Even if the workers win a union election, as many Starbucks workers recently have, the employer is typically obligated to negotiate only on a store-by-store basis. Despite the legal obligation to bargain in good faith, many employers stall for years. The problem is worse for workers who are employed by franchisees, like most McDonald’s workers are. The only entity obligated to bargain is the owner of their local franchise. Yet the franchisee generally doesn’t set the rules — the corporate entity does.

This system of bargaining was designed when large factories predominated, as was the case in the mid-20th century with auto and steel. It worked relatively well for a while, at least for those workers who were included (largely white men). But even then, workers understood that they needed to set standards at the industry level. Through strikes and protests, they persuaded employers to engage not only in worksite bargaining, but also in what was known as “pattern bargaining,” which created a set of wage and benefit standards to be replicated throughout the industry.

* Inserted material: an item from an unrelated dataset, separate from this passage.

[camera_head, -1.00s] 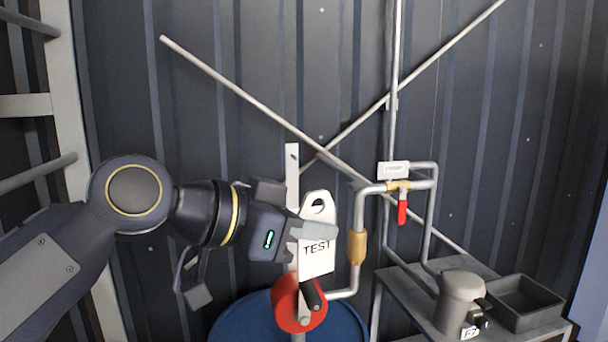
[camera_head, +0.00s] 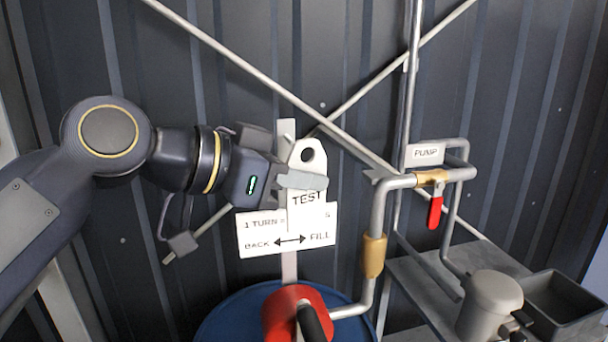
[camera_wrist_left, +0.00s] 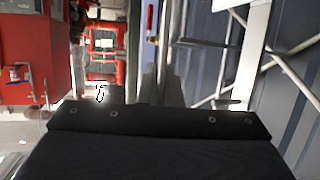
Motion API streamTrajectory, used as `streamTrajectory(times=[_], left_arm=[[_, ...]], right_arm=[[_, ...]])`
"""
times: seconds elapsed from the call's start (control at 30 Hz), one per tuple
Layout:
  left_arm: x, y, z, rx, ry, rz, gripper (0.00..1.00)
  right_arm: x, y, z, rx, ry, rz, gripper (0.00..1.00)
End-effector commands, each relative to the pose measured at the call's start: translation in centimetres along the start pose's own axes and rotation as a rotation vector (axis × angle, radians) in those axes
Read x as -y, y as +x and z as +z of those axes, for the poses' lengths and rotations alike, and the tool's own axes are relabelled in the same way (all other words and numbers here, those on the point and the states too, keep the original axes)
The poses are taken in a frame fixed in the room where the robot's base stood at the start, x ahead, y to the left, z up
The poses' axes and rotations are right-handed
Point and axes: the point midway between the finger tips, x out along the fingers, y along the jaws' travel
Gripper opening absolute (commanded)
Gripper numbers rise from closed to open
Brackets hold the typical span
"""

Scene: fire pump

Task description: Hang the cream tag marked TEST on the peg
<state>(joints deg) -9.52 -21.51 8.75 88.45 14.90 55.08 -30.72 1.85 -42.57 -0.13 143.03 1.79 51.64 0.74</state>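The cream tag marked TEST (camera_head: 307,197) is upright in the head view, its round hole at the top. My left gripper (camera_head: 301,181) is shut on it, with one finger across its face just above the lettering. The tag is in front of a narrow upright grey post (camera_head: 287,131) and covers part of it. I cannot make out the peg; it may be hidden behind the tag or gripper. In the left wrist view the dark gripper body fills the lower part, and I cannot make out the tag. My right gripper is not in view.
Behind the tag is a white sign (camera_head: 262,238) reading BACK and FILL. Below are a red hub with a black handle (camera_head: 290,306) and a blue drum (camera_head: 228,318). To the right are pipework with a red lever (camera_head: 435,212), a PUMP label (camera_head: 425,154) and a grey bin (camera_head: 562,303).

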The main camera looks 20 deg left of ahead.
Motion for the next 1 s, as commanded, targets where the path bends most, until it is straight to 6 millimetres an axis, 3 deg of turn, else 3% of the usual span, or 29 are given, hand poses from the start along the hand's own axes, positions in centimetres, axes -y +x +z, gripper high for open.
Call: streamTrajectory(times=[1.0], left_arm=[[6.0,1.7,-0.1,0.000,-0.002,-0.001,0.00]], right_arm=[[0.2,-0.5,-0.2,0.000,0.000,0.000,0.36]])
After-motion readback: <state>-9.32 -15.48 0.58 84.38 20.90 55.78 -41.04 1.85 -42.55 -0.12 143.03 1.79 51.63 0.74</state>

In today’s economy, the system of worksite-by-worksite bargaining makes little sense. Many people are employed by large corporations that have hundreds of small locations. Others are employed by franchisees, contractors or suppliers. Even unionized workers end up atomized: They have a right to bargain in one worksite, but that is just not enough to counterbalance the power of the corporation that controls their job.

In the last few years, growing worker movements have begun to demand changes in this flawed system. Fast-food workers, home care workers, teachers and others have been demanding higher wages and a union, not just at their workplaces but for all workers in their industries. These worker movements are marking a path toward a system that would provide rights to all workers to bargain at a sectoral level.

Most industrial democracies have a sectoral bargaining system, including nearly all countries in Europe. Experience shows that sectoral bargaining, when paired with strong, democratic unions, has significant advantages.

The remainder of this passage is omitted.